• **PROBLEM DESCRIPTION**
Wherever the word "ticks" appears in a line, copy that line.
[start of DATA TO PROCESS]
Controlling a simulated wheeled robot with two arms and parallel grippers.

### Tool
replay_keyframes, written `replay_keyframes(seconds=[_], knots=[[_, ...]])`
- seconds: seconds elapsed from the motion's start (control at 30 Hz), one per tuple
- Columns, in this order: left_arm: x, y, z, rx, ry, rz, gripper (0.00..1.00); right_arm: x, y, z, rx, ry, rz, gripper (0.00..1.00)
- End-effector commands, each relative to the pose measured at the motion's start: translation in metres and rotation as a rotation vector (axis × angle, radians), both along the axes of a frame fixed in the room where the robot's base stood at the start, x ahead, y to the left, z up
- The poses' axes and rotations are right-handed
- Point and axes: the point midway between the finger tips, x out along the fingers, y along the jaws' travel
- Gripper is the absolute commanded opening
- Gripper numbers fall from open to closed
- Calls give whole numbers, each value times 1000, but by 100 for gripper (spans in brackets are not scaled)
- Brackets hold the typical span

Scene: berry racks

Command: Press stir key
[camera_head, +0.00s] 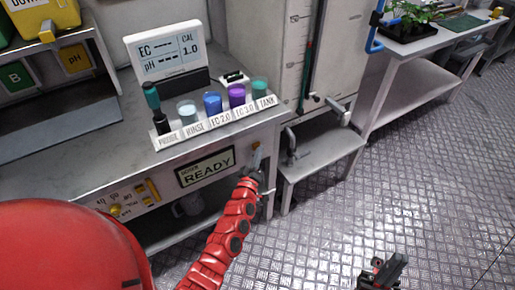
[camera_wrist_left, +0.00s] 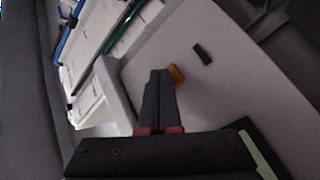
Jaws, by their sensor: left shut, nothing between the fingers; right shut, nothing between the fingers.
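The bench front panel (camera_head: 165,195) carries a lit display (camera_head: 206,166) that reads READY. My left gripper (camera_head: 257,158) is shut and empty at the right end of this panel, its tips pointing at the panel face. In the left wrist view its closed fingers (camera_wrist_left: 160,76) are right beside an orange key (camera_wrist_left: 177,75) on a pale panel. A small black part (camera_wrist_left: 202,53) sits just beyond it. I cannot tell whether the fingers touch the orange key, and no label on it is readable. My right gripper (camera_head: 384,270) is shut and empty over the floor at lower right.
On the bench stand an EC/pH meter (camera_head: 163,50), a probe (camera_head: 153,98) and several coloured cups in a labelled holder (camera_head: 218,126). A low grey stand (camera_head: 318,158) is right of the bench. The floor (camera_head: 430,165) at right is clear.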

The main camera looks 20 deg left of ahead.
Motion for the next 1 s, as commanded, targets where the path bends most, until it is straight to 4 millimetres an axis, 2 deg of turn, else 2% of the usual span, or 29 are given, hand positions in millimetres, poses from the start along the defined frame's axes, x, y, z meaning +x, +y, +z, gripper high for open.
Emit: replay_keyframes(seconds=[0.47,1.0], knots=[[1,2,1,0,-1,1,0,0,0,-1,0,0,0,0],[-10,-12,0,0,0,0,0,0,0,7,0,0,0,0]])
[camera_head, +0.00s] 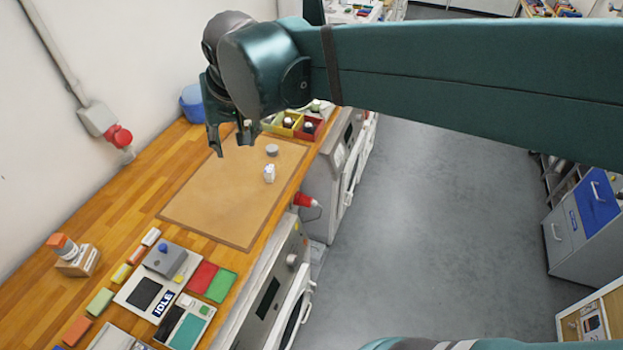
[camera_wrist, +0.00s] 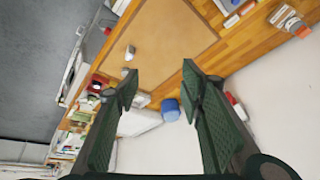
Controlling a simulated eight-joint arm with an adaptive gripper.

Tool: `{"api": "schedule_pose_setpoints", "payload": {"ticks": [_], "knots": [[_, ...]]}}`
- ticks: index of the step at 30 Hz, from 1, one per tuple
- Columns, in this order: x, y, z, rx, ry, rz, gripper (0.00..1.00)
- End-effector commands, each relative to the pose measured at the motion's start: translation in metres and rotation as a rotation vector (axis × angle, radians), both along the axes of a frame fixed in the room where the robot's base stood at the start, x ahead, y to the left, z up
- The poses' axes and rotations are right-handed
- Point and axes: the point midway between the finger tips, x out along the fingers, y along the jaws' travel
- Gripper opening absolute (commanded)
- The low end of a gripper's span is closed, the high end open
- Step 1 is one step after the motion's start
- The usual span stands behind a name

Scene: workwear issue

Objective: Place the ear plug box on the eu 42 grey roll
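A small white box, likely the ear plug box (camera_head: 269,173), stands on the tan mat (camera_head: 215,205) near its right edge. It also shows in the wrist view (camera_wrist: 130,51). A short grey round thing, likely the eu 42 grey roll (camera_head: 271,150), sits on the mat just behind it. The roll shows in the wrist view (camera_wrist: 126,72) too. Their labels are too small to read. My gripper (camera_head: 233,147) is above the back left of the mat, apart from both. Its fingers are spread, with nothing between them in the wrist view (camera_wrist: 160,82).
Yellow and red bins (camera_head: 300,126) stand behind the mat, with a blue container (camera_head: 192,103) at the back left. A panel marked IDLE (camera_head: 160,290) and coloured blocks lie in front. The mat's middle is clear.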

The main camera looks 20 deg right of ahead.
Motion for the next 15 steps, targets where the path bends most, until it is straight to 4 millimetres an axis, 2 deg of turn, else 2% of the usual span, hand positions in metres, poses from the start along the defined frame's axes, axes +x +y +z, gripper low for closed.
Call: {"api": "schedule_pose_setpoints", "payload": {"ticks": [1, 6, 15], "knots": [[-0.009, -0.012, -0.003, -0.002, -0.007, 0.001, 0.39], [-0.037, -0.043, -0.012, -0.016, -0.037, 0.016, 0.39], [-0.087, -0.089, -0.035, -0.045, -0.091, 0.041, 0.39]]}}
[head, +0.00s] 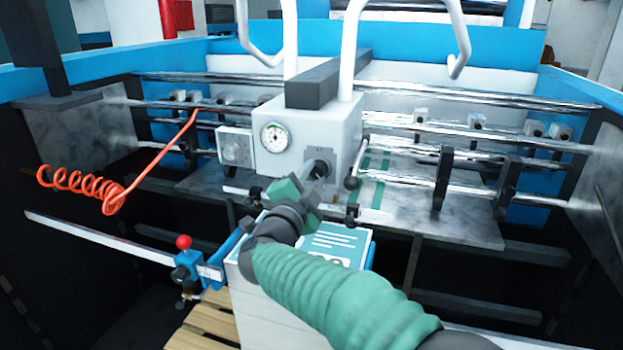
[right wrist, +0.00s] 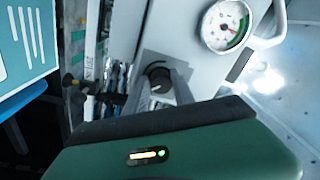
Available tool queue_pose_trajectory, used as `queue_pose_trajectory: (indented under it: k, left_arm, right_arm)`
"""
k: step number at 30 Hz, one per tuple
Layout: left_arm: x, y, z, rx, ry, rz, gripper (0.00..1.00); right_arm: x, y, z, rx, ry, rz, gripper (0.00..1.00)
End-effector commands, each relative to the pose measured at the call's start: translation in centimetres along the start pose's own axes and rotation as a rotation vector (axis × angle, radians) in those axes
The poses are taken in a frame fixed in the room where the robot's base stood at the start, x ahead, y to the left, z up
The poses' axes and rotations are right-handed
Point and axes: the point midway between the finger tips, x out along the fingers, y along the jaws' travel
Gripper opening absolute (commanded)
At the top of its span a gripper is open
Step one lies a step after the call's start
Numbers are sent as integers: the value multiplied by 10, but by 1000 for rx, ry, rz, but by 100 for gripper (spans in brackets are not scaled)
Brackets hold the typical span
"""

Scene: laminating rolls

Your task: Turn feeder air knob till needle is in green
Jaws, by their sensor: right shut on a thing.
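The feeder air knob (right wrist: 158,76) is a dark round knob on a grey plate, seen in the right wrist view between my fingers. My right gripper (head: 318,171) reaches the front of the white feeder box (head: 300,135) and is shut on the knob; its fingers also show in the right wrist view (right wrist: 161,88). In the head view the fingers mostly hide the knob. The round white gauge (head: 274,137) is left of the knob on the box. In the right wrist view the gauge (right wrist: 225,26) shows a green band at one side; the needle's exact place is hard to read. My left gripper is out of view.
A grey dial box (head: 235,147) sits left of the feeder box. An orange coiled hose (head: 85,186) hangs at the left. A paper stack (head: 330,243) lies below my right arm. Chrome bars (head: 480,103) cross behind, and a red-topped lever (head: 184,243) stands lower left.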

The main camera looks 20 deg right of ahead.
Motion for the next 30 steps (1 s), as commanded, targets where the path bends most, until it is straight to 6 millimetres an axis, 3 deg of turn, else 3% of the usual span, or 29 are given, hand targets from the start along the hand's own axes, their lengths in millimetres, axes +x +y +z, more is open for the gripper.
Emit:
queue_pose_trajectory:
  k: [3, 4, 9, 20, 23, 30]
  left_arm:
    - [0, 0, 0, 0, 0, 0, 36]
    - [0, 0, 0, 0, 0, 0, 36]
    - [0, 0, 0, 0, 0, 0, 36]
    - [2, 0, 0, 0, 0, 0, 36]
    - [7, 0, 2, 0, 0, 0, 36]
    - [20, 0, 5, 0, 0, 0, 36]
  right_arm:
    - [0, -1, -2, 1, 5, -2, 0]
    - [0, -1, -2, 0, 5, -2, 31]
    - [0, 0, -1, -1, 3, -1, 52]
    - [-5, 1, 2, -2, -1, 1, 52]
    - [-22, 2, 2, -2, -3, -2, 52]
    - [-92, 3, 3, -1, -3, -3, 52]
[end of DATA TO PROCESS]
• **REPLY TO THE EXERCISE**
Tool: `{"api": "schedule_pose_setpoints", "payload": {"ticks": [_], "knots": [[_, ...]]}}`
- ticks: index of the step at 30 Hz, from 1, one per tuple
Call: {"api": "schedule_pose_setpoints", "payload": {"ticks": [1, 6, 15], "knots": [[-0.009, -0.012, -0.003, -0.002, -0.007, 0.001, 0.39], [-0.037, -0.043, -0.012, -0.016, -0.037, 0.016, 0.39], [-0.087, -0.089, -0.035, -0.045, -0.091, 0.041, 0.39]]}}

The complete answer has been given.